What the task requires:
Write the listing below out again exactly, dropping the images.

Dataset excerpt:

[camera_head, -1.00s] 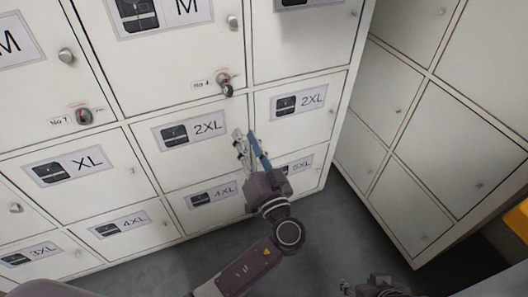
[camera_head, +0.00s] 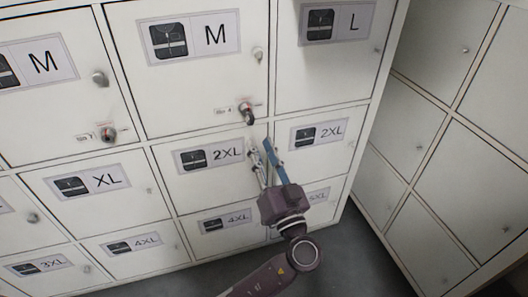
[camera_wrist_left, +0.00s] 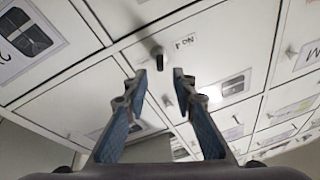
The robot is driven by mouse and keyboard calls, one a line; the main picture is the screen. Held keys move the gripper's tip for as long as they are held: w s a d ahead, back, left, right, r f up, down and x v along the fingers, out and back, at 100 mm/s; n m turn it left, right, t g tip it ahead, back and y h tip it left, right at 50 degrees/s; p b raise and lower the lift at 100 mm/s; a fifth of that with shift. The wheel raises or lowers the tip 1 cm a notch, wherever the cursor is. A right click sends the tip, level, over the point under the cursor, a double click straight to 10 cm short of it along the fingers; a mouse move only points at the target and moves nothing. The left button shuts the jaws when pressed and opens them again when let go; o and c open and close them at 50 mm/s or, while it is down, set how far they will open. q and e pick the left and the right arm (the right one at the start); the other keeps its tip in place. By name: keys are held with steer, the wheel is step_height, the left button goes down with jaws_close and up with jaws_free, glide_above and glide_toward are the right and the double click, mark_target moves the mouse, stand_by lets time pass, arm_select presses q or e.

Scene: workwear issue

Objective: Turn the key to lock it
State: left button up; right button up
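A key (camera_head: 246,112) sits in the lock at the lower right of the middle M locker door (camera_head: 190,90), beside a small label that reads No 4 in the left wrist view. The key's dark head also shows in the left wrist view (camera_wrist_left: 158,58), ahead of the fingertips and roughly between them. My left gripper (camera_head: 262,150) is open and empty, just below the key in the head view and apart from it. Its two blue-padded fingers also show in the left wrist view (camera_wrist_left: 160,86). My right gripper is not in view.
Another lock with a red mark (camera_head: 108,133) is on the M door to the left. Round knobs (camera_head: 99,78) stick out from several doors. A second locker bank (camera_head: 440,150) stands at right angles on the right. Grey floor (camera_head: 345,260) shows below.

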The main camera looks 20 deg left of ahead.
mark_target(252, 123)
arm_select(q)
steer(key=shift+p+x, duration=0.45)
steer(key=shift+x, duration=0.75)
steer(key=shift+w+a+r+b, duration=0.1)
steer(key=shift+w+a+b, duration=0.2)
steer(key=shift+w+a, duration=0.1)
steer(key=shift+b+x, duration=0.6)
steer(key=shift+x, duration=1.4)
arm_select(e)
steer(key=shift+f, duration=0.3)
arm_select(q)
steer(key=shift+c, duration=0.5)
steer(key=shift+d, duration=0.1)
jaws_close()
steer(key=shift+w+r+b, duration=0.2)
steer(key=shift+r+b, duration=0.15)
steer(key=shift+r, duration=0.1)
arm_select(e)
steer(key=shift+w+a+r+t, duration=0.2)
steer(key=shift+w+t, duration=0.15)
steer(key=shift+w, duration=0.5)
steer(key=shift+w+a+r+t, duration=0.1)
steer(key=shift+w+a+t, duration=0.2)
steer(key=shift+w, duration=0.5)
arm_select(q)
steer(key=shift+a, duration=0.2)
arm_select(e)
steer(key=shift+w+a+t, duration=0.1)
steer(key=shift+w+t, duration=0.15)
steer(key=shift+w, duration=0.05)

Solution for this task:
[camera_head, -1.00s] 
[camera_head, +0.00s] 
[camera_wrist_left, +0.00s] 
The robot is driven by mouse and keyboard calls, one a line; the main picture is the screen. Held keys move the gripper's tip for as long as they are held: w s a d ahead, back, left, right, r f up, down and x v along the fingers, out and back, at 100 mm/s; n m turn it left, right, t g tip it ahead, back and y h tip it left, right at 50 degrees/s; p b raise and lower the lift at 100 mm/s; a fifth of that with shift. The wheel raises or lowers the tip 1 cm a notch, wherever the cursor is. A right click sends the tip, level, over the point under the cursor, a double click straight to 10 cm short of it along the fingers; a mouse move only points at the target and moves nothing. The left button shuts the jaws when pressed and opens them again when let go; o and c open and close them at 50 mm/s or, while it is down, set how far they will open. q and e pick the left and the right arm (the right one at the start); the other keeps its tip in place. By name: keys are held with steer, the wheel is step_height, the left button goes down with jaws_close and up with jaws_free, glide_above and glide_toward are the right and the double click, mark_target moves the mouse, stand_by lets time pass, arm_select presses q or e.

Scene: workwear issue

Objective: Turn the key to lock it
State: left button up; right button up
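A key (camera_head: 246,112) sits in the lock at the lower right of the middle M locker door (camera_head: 190,90), beside a small label that reads No 4 in the left wrist view. The key's dark head also shows in the left wrist view (camera_wrist_left: 158,58), ahead of the fingertips and roughly between them. My left gripper (camera_head: 262,150) is open and empty, just below the key in the head view and apart from it. Its two blue-padded fingers also show in the left wrist view (camera_wrist_left: 160,86). My right gripper is not in view.
Another lock with a red mark (camera_head: 108,133) is on the M door to the left. Round knobs (camera_head: 99,78) stick out from several doors. A second locker bank (camera_head: 440,150) stands at right angles on the right. Grey floor (camera_head: 345,260) shows below.

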The main camera looks 20 deg left of ahead.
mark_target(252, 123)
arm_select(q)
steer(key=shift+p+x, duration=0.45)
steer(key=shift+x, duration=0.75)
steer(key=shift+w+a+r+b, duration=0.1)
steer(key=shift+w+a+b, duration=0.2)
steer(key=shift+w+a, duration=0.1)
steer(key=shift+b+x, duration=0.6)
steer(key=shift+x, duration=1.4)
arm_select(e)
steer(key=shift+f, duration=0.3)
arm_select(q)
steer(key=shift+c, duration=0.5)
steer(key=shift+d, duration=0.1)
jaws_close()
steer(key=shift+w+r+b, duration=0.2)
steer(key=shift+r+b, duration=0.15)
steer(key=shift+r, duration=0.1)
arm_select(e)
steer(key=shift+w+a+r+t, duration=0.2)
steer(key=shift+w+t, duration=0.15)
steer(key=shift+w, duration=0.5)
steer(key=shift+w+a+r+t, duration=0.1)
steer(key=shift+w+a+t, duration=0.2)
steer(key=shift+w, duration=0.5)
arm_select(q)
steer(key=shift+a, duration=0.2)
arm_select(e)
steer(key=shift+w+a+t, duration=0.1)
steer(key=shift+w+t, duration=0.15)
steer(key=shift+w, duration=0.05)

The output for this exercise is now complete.